Extracted records:
_ _ _ _

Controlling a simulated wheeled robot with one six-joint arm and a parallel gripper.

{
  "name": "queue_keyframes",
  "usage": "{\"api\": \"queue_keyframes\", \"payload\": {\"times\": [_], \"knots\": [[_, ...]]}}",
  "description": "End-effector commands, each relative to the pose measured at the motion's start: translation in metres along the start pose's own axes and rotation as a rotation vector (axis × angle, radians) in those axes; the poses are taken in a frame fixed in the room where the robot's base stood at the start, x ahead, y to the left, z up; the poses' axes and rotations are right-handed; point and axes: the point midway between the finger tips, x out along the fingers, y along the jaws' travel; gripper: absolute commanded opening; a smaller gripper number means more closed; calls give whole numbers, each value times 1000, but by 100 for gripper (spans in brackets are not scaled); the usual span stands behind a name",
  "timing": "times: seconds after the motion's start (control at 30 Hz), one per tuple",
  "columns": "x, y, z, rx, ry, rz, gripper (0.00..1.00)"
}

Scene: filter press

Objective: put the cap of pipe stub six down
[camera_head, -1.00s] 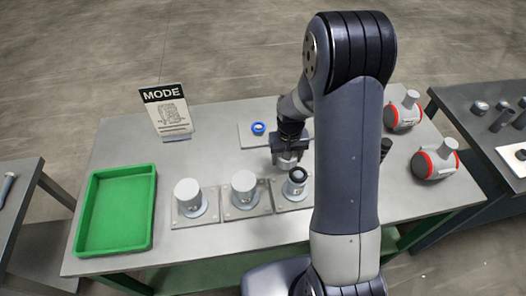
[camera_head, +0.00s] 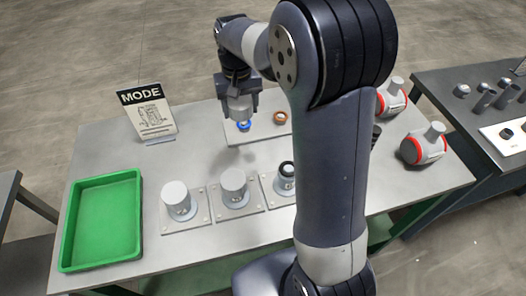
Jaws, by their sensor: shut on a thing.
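My gripper (camera_head: 240,100) is shut on a grey cylindrical cap (camera_head: 239,112) and holds it in the air at the back of the table, over or just in front of a blue ring (camera_head: 245,126). The ring lies on a pale flat plate (camera_head: 263,134), with an orange-brown ring (camera_head: 280,118) to its right. An uncapped pipe stub with a dark ring at its top (camera_head: 287,169) stands partly behind my arm. Two stubs with light grey caps stand to its left, one in the middle (camera_head: 234,184) and one farther left (camera_head: 179,197). Stub numbers are not readable.
A green tray (camera_head: 136,217) lies at the table's left end. A MODE sign (camera_head: 150,116) stands at the back left. Two grey-and-red pieces, one nearer (camera_head: 424,146) and one farther (camera_head: 391,98), stand at the right. The table between sign and stubs is clear.

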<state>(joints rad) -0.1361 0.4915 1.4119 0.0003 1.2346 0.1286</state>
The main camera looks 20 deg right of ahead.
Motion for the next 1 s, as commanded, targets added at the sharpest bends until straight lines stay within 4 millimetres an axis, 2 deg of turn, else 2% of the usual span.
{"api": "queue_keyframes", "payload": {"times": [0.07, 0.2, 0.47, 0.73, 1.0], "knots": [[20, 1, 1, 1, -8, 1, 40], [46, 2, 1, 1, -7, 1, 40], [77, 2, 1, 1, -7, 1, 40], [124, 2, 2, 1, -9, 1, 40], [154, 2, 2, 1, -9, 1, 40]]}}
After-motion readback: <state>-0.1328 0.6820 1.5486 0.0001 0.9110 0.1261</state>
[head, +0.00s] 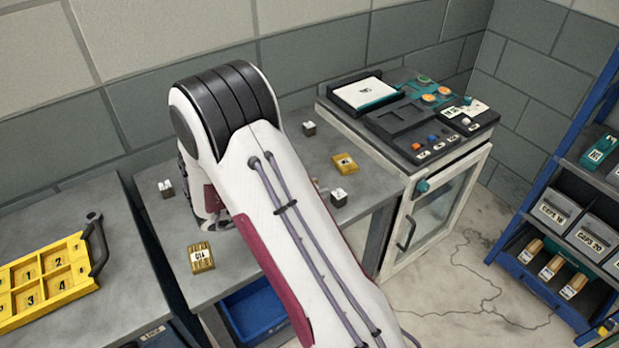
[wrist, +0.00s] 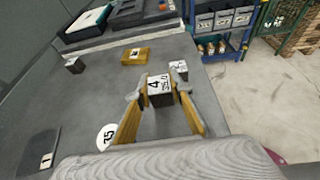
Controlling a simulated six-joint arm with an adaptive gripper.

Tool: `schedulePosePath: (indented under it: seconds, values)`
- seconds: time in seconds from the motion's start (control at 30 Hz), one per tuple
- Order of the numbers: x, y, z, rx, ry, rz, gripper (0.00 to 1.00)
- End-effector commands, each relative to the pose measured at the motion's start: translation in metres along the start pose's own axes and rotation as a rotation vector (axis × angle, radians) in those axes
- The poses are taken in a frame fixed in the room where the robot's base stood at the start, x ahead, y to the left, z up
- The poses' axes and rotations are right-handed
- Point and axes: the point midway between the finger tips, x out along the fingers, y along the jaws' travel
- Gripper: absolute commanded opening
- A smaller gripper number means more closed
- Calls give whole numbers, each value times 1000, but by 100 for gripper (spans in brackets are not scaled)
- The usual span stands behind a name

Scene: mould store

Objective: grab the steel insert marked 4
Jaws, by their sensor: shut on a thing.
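The steel insert marked 4 (wrist: 160,88) is a small dark block with a white label on top. It sits between the fingertips of my gripper (wrist: 163,86) in the wrist view, one finger on each side. My gripper is shut on it. I cannot tell whether the insert rests on the bench or is just clear of it. In the head view my own arm hides the insert and most of the gripper.
Another white-topped block (wrist: 179,67) stands close behind the held insert. A dark block (head: 309,128), a yellow block (head: 345,162), another insert (head: 166,188) and a yellow piece (head: 201,257) are on the grey bench. A yellow numbered tray (head: 45,315) lies left; a cabinet (head: 440,190) adjoins right.

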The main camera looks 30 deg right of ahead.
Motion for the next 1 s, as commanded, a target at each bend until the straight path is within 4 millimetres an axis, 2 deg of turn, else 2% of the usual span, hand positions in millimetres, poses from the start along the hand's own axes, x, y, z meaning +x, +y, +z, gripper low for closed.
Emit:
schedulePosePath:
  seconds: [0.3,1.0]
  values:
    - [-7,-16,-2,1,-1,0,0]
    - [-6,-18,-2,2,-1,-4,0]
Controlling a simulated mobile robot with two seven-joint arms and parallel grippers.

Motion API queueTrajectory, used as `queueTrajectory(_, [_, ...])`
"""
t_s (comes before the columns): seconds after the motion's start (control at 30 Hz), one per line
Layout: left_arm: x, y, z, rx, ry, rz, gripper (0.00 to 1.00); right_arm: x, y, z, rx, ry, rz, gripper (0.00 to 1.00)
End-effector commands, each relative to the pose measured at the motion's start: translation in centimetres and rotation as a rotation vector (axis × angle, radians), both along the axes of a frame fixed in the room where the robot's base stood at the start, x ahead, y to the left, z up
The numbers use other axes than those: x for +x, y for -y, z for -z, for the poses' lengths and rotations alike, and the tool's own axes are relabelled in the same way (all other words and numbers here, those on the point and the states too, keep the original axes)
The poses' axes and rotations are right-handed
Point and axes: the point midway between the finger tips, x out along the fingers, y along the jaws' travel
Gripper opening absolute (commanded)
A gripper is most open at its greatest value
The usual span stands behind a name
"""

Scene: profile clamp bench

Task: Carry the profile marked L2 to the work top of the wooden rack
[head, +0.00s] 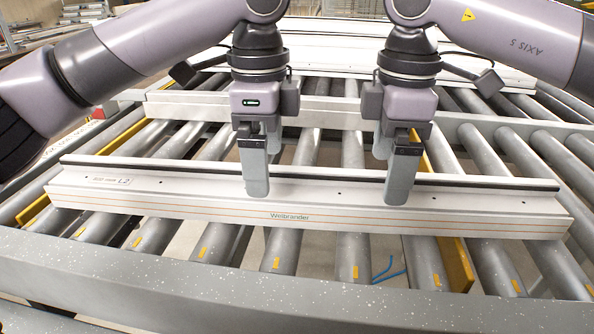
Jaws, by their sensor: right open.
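The profile marked L2 (180,198) is a long white bar with a dark strip along its top, thin orange lines and the word "Weibrander". Its L2 label is near the left end. It lies across the rollers, nearest me. My left gripper (264,172) is at the profile left of its middle, and my right gripper (391,178) is right of its middle. Both look open, the near fingers overlapping the front face and the far fingers partly hidden. I cannot tell how deep they reach around it. The wooden rack is not clearly in view.
The roller conveyor (300,299) has a grey speckled front rail and yellow bars between rollers. Another white profile (185,107) lies farther back, with more white bars behind it. Long stock (40,27) is stacked at the back left. A blue piece (388,272) shows below the rollers.

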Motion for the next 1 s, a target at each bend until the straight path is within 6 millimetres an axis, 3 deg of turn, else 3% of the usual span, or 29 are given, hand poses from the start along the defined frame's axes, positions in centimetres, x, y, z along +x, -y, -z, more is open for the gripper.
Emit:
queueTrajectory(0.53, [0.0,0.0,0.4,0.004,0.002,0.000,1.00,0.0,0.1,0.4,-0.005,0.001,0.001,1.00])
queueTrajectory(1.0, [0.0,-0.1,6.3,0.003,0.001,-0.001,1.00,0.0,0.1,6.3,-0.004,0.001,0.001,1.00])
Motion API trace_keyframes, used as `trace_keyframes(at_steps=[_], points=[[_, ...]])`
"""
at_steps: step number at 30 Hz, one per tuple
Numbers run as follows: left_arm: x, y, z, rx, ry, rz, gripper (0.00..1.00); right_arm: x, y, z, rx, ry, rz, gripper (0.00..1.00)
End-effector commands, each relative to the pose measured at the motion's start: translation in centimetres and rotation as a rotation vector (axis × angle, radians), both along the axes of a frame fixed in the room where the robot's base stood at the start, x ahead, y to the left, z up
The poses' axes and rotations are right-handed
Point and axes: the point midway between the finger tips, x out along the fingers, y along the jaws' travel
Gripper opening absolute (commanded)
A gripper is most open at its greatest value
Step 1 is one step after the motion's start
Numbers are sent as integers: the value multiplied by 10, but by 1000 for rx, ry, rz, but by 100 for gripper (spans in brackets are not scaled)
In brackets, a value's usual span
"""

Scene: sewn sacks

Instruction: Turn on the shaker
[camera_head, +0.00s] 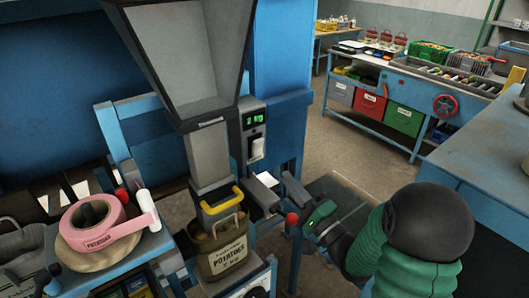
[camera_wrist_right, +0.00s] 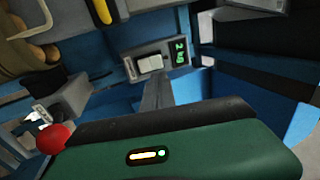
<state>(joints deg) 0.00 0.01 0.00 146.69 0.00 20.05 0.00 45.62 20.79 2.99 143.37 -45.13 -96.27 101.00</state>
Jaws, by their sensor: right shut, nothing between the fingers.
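A tall grey hopper machine (camera_head: 190,55) stands in the middle of the head view. A control box beside its chute has a green display reading "2 KG" (camera_head: 254,119) and a pale rocker switch (camera_head: 257,147). In the right wrist view the switch (camera_wrist_right: 150,63) and display (camera_wrist_right: 181,52) lie just beyond my fingertips. My right gripper (camera_head: 290,184) is shut and empty, below and right of the switch. I cannot tell whether it touches the switch. Which object is the shaker is not labelled. My left gripper is not in view.
A "POTATOES" sack (camera_head: 224,247) sits under the chute by a yellow handle (camera_head: 222,201). A red knob (camera_head: 292,218) is close to my right gripper. A pink tape roll (camera_head: 90,222) lies at left. A blue bench (camera_head: 490,150) bounds the right side.

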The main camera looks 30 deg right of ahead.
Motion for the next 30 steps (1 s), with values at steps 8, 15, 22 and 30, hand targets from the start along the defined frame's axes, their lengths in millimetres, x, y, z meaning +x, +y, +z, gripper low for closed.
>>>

_ _ _ _

▶ _Challenge_
Print, without alteration, the lines from the line with "- Calls give" to the line with "Objective: grab the steel insert marked 4". Include both of them, and omit every other line.

▶ _Output of the task_
- Calls give whole numbers, each value times 1000, but by 100 for gripper (spans in brackets are not scaled)
- The usual span stands behind a name

Scene: mould store

Objective: grab the steel insert marked 4

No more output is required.